IOW, people on both sides really ought to just calm the hell
down.
My brain doesn't even know how to process this image:
http://www.bbc.co.uk/doctorwho/images/dwm390.jpg
And can someone explain to me why American Jews care so damn
much about Hannukah when the rest of the civilized Jewish world
couldn't give a damn about it?
Probably because we wanted a gift-giving celebration too. My
great-grandparents were from all over eastern Europe. I don't think
my grandparents got gifts for Hannukah. It's also about
assimilation. Jewish kids get to have the same fun as christian
kids at the same time of the year.
Now, Purim. That's a religious celebration I can really get
behind.
Amen.
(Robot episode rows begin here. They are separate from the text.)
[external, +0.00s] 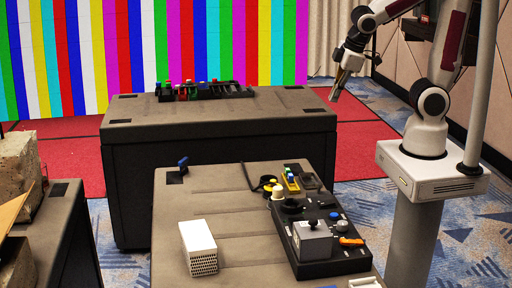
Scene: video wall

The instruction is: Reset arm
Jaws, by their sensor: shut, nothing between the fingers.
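My gripper (337,92) hangs in the air at the upper right, pointing down and a little left. It is shut and empty. It is above and to the right of the nearer case and just past the right end of the farther case. It touches nothing.
The nearer dark case (185,225) carries a white perforated box (198,247) and a black control panel (333,256) with a grey box (312,240) on it. The farther case (215,125) holds a row of coloured items (190,90). Concrete blocks (17,172) stand at the left.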

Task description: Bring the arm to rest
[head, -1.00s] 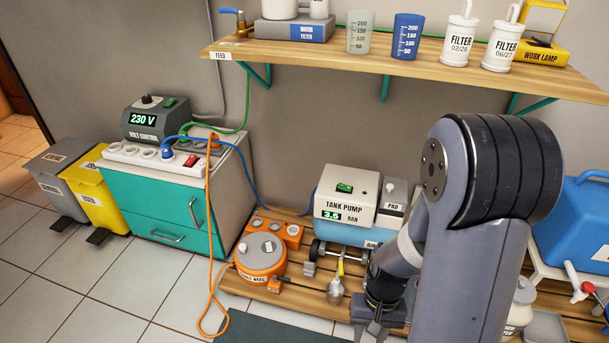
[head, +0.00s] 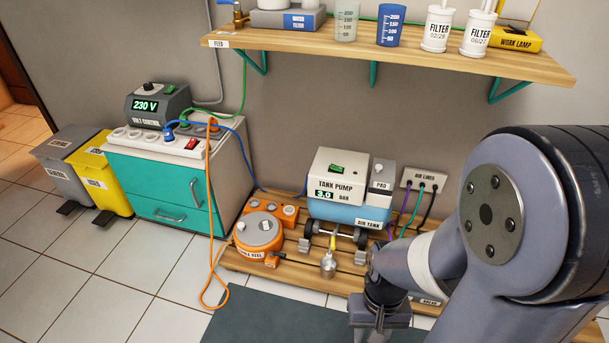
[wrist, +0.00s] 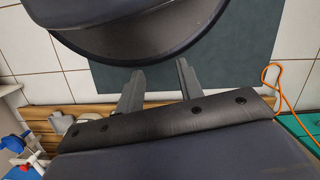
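My gripper (head: 379,318) is at the bottom of the head view, in front of the wooden pallet (head: 255,262) and above the dark mat (head: 262,318). My arm fills the right side of that view. In the wrist view my gripper's two fingers (wrist: 158,88) stand apart with nothing visible between them. Part of my own arm covers the top and the bottom of the wrist view.
The tank pump (head: 338,184), orange cable reel (head: 259,232) and air lines box (head: 424,179) are on or behind the pallet. A shelf (head: 390,58) with cups and filters hangs above. A teal cabinet (head: 160,195) stands left. An orange cable (head: 207,270) trails onto the tiles.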

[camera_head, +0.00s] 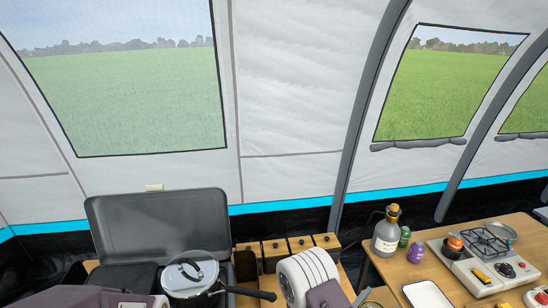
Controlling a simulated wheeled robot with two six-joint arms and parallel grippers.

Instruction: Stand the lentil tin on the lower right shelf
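No tin can be made out for sure as the lentil tin. A small green container (404,237) and a small purple one (416,252) stand close together on the wooden table (382,268) at the right; their labels are too small to read. No lower right shelf can be made out. Parts of my arms show at the bottom edge, but neither gripper's fingers show.
A large labelled bottle (386,232) stands beside the small containers. A two-part stove (484,262) with a small pan (502,232) and a white tray (427,295) are on the same table. At left, a lidded pot (190,275) sits before an open grey case lid (158,225).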

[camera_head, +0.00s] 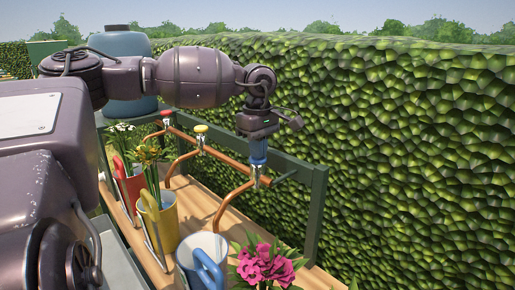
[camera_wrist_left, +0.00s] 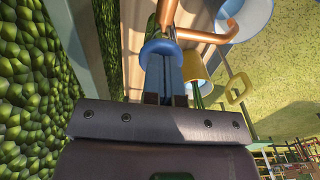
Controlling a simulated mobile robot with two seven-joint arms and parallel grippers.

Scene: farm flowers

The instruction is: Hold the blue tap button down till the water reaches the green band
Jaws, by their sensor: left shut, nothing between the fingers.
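My left gripper (camera_head: 258,158) points straight down at the blue tap's top, its fingers shut and empty. The blue tap button (camera_wrist_left: 161,50) is a round blue disc at the fingertips in the left wrist view. The fingertips look to be on or just above it; I cannot tell contact for sure. I cannot make out a water stream, the water level or a green band. My right gripper is not in view.
Red (camera_head: 166,113) and yellow (camera_head: 201,128) tap buttons sit to the left along the pipe. A red can (camera_head: 131,186) and a yellow can (camera_head: 165,220) hold flowers. Pink flowers (camera_head: 264,264) stand right of the blue can. A green frame post (camera_head: 315,215) and hedge (camera_head: 420,150) are behind.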

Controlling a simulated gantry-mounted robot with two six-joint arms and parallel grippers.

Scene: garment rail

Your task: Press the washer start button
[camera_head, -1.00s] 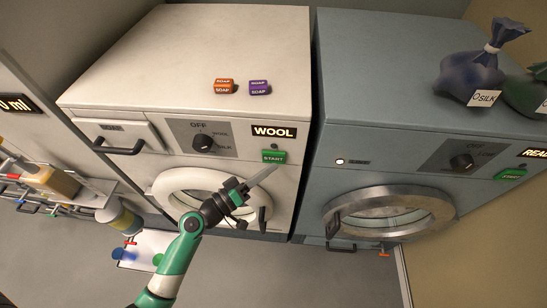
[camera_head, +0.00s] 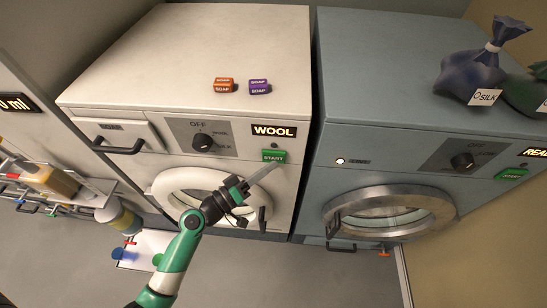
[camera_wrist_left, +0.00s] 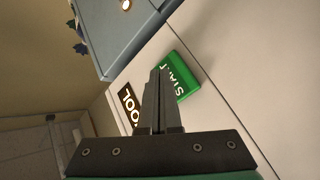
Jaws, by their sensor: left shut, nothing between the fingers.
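The white washer (camera_head: 190,60) stands left of centre in the head view. Its green START button (camera_head: 273,156) is on the front panel, below the lit WOOL display (camera_head: 274,131). The button also shows in the left wrist view (camera_wrist_left: 180,75), just beyond the fingertips. My left gripper (camera_head: 268,169) is shut and empty, its fingertips just below the button in the head view. In the left wrist view its fingers (camera_wrist_left: 157,80) overlap the button's edge and partly cover the display. Whether the tips touch the button I cannot tell. My right gripper is not in view.
The washer's dial (camera_head: 202,142) points near WOOL, and its round door (camera_head: 180,183) looks shut. Two soap boxes (camera_head: 223,85) (camera_head: 260,87) sit on top. A blue-grey machine (camera_head: 385,60) with its own START button (camera_head: 511,174) stands to the right, with tied bags (camera_head: 470,74) on it.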

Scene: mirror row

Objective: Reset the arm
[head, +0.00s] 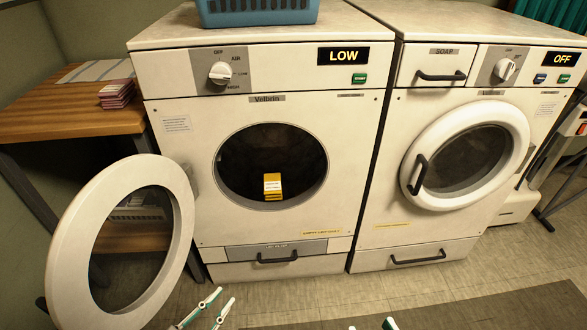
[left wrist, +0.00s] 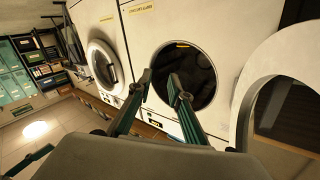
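My left gripper (head: 219,301) is at the bottom of the head view, in front of the left machine. Its two fingers stand apart with nothing between them. In the left wrist view my left gripper (left wrist: 160,77) points toward the open drum, with a gap between its fingertips. My right gripper (head: 371,325) shows only as two separate fingertips at the bottom edge of the head view; the rest is cut off. No object shows between them.
The left machine (head: 220,225) reads LOW; its round door (head: 67,245) hangs open to the left. A yellow box (head: 272,186) sits at the drum opening. The right machine (head: 375,215) is shut and reads OFF. A blue basket (head: 257,12) stands on top. A wooden table (head: 70,122) is at left.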

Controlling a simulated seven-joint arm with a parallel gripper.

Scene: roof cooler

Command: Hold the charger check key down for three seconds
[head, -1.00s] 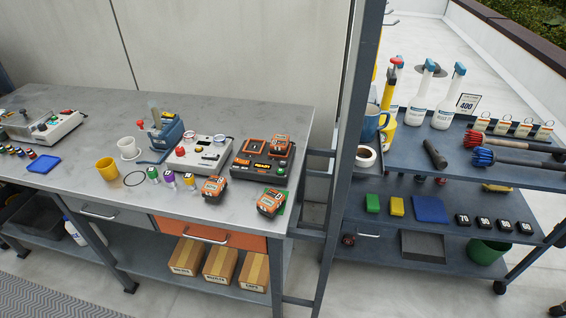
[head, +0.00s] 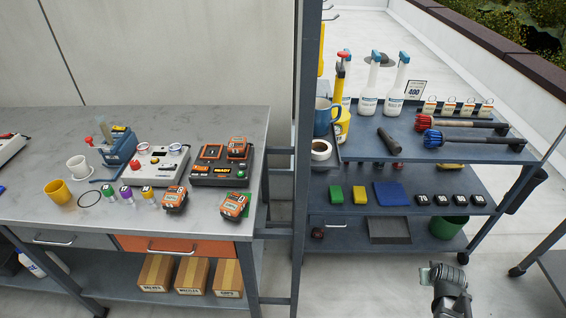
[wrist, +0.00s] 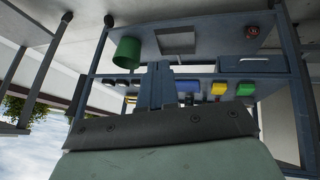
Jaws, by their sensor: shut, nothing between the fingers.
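The black charger (head: 202,180) sits on the grey workbench in the head view, right of the white-topped box. It has orange-framed bays, one orange-and-black battery (head: 238,147) seated at its back right, and an orange lit strip on its front. Small green and orange marks show on its front; which is the check key is too small to tell. My gripper (wrist: 159,68) is shut and empty in the wrist view, pointing toward the shelf rack. In the head view my arm's end (head: 450,287) is at the bottom right, far from the charger; its fingertips are not clear there.
Two loose batteries, one (head: 174,198) and another (head: 235,206), lie before the charger. Several coloured-cap bottles and a yellow cup (head: 58,192) stand to the left.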

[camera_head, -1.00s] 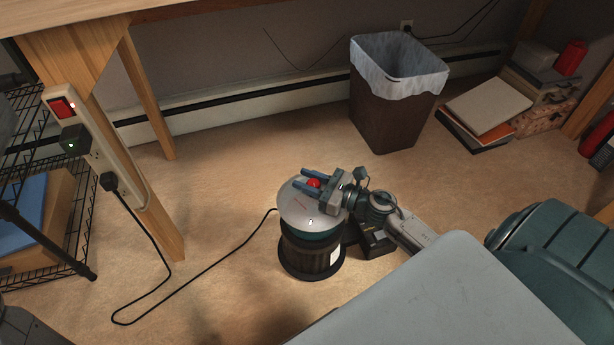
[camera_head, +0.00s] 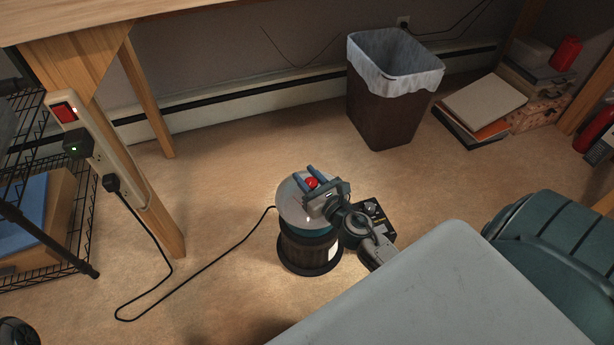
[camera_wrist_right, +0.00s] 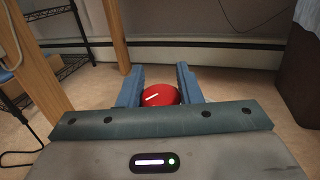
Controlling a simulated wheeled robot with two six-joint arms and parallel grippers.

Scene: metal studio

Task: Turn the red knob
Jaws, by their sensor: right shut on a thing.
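The red knob (camera_head: 311,183) sits on top of a round device with a silver disc top (camera_head: 290,205) and a dark ribbed body (camera_head: 308,255), standing on the carpet. My right gripper (camera_head: 313,180) reaches over the disc from the lower right. Its two blue fingers lie on either side of the knob and are shut on it. In the right wrist view the knob (camera_wrist_right: 160,95) shows between the fingers, with a white mark slanting on it. My left gripper is not in view.
A power strip (camera_head: 100,150) is fixed to the wooden table leg at left, its black cord (camera_head: 190,298) running over the carpet to the device. A lined bin (camera_head: 385,115) stands behind. Books (camera_head: 485,105) lie at the back right.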

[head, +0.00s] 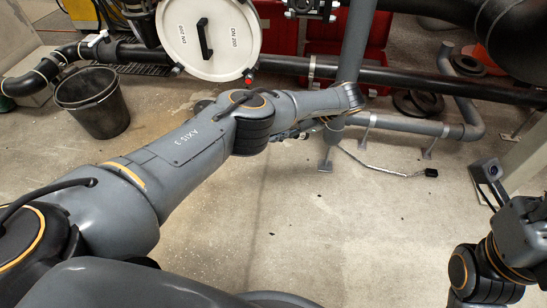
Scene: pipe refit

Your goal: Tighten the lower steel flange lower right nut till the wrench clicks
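My left arm (185,150) reaches from the lower left to the centre, its far end in front of the grey upright pipe. A slim dark part (298,130) shows below its wrist; I cannot tell whether it is my left gripper or a wrench. The left fingers are not clearly visible. A bolted flange fitting (312,8) is cut off by the top edge; I cannot tell whether it is the lower steel flange. Its lower right nut cannot be made out. My right arm (508,245) is at the lower right, with its gripper out of view.
A white round cover (222,50) marked DN 200 is at the top. A black bucket (92,102) stands left. Red cases (373,42) lie behind the pipes. A black horizontal pipe (420,80) crosses the back. A thin cable (385,170) lies on the otherwise mostly clear floor.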

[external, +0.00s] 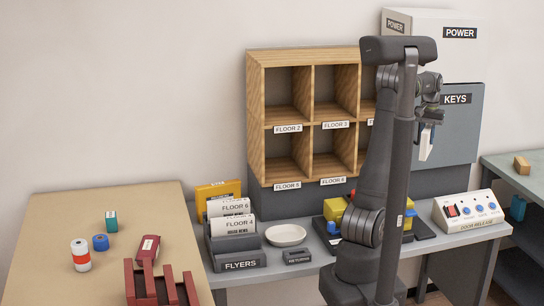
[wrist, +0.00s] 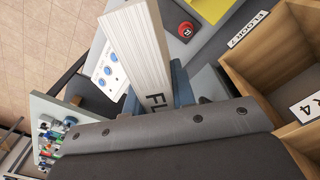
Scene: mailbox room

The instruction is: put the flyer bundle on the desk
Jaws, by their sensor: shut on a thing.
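The flyer bundle (external: 426,142) is a white stack of paper, held upright in the air in front of the grey key cabinet. In the wrist view the bundle (wrist: 140,45) shows its layered page edges and a dark label starting "FL"; the rest of the label is hidden. My gripper (external: 430,116) is shut on the bundle's upper end, high above the grey counter. In the wrist view my own wrist body hides much of the grip. A tan tabletop (external: 60,220) is at the left and a grey counter (external: 280,270) runs along the wall; I cannot tell which is called the desk.
A wooden pigeonhole shelf (external: 313,122) stands behind my arm. A flyers holder (external: 238,256) with several bundles stands on the counter beside a white bowl (external: 286,235). A door release panel (external: 470,210) is at right. The tan top carries a red rack (external: 160,289) and small items; its back left is clear.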

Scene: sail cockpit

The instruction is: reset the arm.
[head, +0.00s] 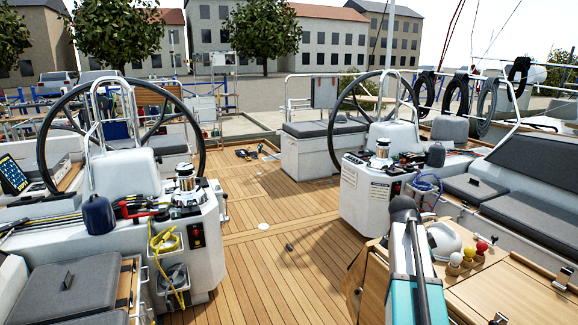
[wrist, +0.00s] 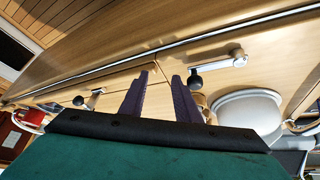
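My gripper (wrist: 160,85) shows in the wrist view as two dark purple fingers standing apart, with a clear gap between them. I see nothing held in it. It is over a wooden surface (wrist: 110,50), and the distance to it is hard to tell. A latch with a black knob (wrist: 195,83) shows close to the right fingertip; I cannot tell whether they touch. In the head view my teal and grey arm rises at the lower right, in front of the wooden table (head: 510,290). The fingers cannot be made out there.
A white dome (head: 443,240) and a red ball (head: 481,246), a yellow ball and a white ball on small wooden holders are right of my arm. Two steering wheels (head: 205,130) stand on white pedestals. A small dark object (head: 289,247) lies on the otherwise fairly clear deck (head: 265,285).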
If only for the Hamantashen.
P.S. Merry Christmas!
My brain doesn't even know how to process this image:
http://www.bbc.co.uk/doctorwho/images/dwm390.jpg
Let's see... um, it's a hot, blonde, Aussie pop star draped on an
extraterrestrial phallic symbol.
John I:
I don't hate Christmas.
I just hate carols in the malls and stores decorating for Chistmas
before Halloween.
I love Christmas--both the tacky commercial aspects and all the rest and I'm pretty much an atheist.
"Your very possession of religious faith is harmful, and your
beliefs a sign of foolish self-delusion! But I don't hate
Christmas..."
What a putz.
I don't hate Christmas.
I just hate carols in the malls and stores decorating for Chistmas before Halloween.
What he said. Let me celebrate Halloween in peace.
I start Christmas with a little Bailey's in my morning coffee,
and go from there.
Merry? Oh hell yeah.
Personally, I like the Japanese approach to Christmas, when
Col. Sanders brings KFC to all of the good little boys and
girls.
Do the bad ones get Popeye's?
""" The 10 commandments prominently displayed at the courthouse,
Grrrr!""""
As if the people in the courthouse actually obey them.
Japan celebrates Christmas? They're the last people I'd expect to be "multi-cultural".
"And that's what it is, the Joyous Solstice Anti-divisive peace
and good will Movement, and
all you got to do to join is wish everyone a Joyous solstice when
it come around each winter."
And when it comes around in the summer too!